**WHAT YOU ARE ASKED TO DO**
From the records below, please print only the lines from the one containing "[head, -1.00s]" through the one containing "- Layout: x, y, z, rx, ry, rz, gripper", both included. Skip the pictures.

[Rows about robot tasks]
%%

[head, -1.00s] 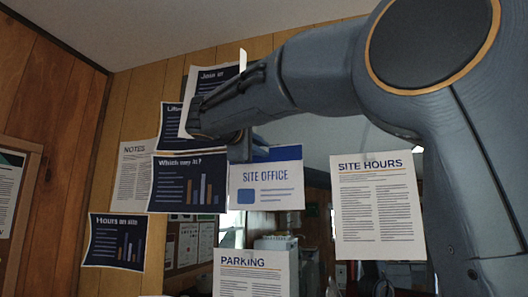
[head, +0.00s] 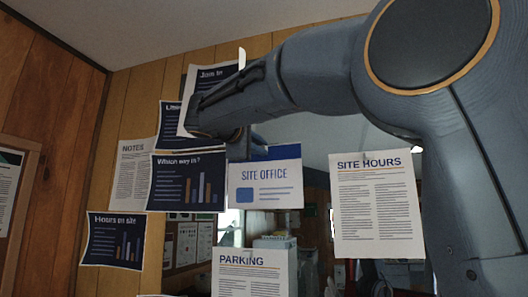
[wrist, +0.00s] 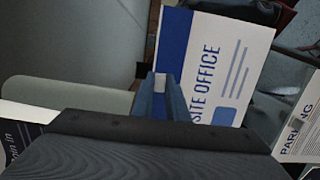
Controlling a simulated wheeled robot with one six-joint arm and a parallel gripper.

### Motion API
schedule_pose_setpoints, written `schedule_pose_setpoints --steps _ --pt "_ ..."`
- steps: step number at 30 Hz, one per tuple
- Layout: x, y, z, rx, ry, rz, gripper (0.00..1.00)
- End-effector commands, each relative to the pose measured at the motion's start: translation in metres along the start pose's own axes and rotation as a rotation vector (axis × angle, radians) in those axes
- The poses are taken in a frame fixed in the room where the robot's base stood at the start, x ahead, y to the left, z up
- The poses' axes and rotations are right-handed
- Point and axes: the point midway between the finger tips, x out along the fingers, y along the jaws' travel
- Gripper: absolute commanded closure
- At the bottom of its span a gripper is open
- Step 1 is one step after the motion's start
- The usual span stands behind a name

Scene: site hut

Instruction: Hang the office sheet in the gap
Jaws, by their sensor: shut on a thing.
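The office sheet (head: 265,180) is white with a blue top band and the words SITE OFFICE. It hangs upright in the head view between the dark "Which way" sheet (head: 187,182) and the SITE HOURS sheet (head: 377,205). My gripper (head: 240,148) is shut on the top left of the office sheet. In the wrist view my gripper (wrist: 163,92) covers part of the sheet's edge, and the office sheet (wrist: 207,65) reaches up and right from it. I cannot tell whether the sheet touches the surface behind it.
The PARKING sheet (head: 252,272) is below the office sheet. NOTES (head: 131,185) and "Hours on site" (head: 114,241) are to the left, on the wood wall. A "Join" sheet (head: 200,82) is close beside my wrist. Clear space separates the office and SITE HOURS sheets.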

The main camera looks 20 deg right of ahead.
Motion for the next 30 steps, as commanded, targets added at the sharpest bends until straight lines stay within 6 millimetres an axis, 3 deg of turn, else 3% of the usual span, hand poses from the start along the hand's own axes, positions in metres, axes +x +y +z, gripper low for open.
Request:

%%
%%

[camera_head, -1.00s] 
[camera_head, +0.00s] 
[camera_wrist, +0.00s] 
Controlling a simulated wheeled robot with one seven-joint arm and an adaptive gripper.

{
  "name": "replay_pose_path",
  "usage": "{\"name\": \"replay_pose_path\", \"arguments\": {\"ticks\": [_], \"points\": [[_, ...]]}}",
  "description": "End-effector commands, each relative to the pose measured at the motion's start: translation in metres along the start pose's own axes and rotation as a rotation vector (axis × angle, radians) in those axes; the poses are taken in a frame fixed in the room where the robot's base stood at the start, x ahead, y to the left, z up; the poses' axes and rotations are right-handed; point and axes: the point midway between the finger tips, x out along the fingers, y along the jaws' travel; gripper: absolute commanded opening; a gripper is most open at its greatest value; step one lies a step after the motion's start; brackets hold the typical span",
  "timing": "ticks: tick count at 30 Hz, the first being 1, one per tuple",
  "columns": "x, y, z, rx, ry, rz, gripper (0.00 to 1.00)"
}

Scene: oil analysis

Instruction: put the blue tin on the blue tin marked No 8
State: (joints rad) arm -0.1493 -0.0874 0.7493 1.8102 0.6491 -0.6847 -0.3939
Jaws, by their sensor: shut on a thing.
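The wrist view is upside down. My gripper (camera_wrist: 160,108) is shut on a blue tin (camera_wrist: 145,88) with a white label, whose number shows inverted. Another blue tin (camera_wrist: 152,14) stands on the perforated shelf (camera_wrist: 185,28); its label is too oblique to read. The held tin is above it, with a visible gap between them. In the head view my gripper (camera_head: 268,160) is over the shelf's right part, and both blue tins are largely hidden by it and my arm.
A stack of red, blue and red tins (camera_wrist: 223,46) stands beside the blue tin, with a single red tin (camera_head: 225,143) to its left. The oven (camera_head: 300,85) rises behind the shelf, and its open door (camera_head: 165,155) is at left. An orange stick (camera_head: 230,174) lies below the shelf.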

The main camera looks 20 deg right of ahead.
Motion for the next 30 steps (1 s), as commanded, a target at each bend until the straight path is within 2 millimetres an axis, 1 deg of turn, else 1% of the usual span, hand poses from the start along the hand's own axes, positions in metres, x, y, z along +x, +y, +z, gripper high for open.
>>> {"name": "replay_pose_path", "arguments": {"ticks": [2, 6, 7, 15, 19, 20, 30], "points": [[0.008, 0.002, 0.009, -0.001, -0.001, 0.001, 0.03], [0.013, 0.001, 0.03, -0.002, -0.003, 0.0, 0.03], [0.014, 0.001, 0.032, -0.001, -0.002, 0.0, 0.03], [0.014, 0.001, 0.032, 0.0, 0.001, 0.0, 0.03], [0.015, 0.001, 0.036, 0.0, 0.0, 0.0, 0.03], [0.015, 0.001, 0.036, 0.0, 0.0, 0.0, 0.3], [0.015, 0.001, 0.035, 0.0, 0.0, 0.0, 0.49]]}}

%%
%%

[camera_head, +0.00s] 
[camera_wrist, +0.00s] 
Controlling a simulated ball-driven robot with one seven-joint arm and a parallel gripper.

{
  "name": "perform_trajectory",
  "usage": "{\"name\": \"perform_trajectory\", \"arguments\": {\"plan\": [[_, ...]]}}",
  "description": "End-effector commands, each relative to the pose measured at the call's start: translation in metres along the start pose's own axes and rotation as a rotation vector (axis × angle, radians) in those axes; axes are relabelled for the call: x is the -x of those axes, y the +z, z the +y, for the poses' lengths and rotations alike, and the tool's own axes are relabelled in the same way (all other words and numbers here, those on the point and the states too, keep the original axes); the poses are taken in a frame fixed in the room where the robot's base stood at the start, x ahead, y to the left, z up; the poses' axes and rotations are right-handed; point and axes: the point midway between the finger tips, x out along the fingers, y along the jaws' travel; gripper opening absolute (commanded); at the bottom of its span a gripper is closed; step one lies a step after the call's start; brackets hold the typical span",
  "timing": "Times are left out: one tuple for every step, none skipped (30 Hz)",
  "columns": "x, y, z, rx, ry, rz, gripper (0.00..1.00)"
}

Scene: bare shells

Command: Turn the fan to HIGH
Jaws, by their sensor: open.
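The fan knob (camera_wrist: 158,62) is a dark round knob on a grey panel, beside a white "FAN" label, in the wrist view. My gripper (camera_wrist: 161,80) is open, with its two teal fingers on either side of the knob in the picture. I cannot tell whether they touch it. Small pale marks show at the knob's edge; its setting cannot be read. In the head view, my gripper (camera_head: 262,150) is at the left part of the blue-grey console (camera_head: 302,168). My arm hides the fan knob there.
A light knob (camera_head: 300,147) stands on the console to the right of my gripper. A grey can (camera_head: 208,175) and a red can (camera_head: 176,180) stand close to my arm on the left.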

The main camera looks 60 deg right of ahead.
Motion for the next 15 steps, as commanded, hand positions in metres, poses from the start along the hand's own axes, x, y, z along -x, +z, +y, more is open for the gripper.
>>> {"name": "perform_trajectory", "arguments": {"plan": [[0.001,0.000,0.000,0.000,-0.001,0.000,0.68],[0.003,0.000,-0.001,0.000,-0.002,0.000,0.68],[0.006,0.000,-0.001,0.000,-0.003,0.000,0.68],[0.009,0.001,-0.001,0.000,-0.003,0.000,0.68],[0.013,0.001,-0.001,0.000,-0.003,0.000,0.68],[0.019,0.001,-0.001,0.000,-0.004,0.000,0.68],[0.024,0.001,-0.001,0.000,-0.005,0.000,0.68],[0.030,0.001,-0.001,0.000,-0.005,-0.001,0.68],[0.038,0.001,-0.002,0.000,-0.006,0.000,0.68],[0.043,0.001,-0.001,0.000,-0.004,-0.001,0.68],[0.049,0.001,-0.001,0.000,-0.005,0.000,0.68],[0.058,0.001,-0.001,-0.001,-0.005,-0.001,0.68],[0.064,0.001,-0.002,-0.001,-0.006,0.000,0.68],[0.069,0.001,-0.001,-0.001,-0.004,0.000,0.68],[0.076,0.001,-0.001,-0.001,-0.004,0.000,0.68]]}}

%%

**TASK OUTPUT**
[head, -1.00s] 
[head, +0.00s] 
[wrist, +0.00s] 
Controlling a simulated wheeled robot with one six-joint arm and a parallel gripper.

### Motion API
schedule_pose_setpoints, written `schedule_pose_setpoints --steps _ --pt "_ ..."`
- steps: step number at 30 Hz, one per tuple
- Layout: x, y, z, rx, ry, rz, gripper (0.00..1.00)

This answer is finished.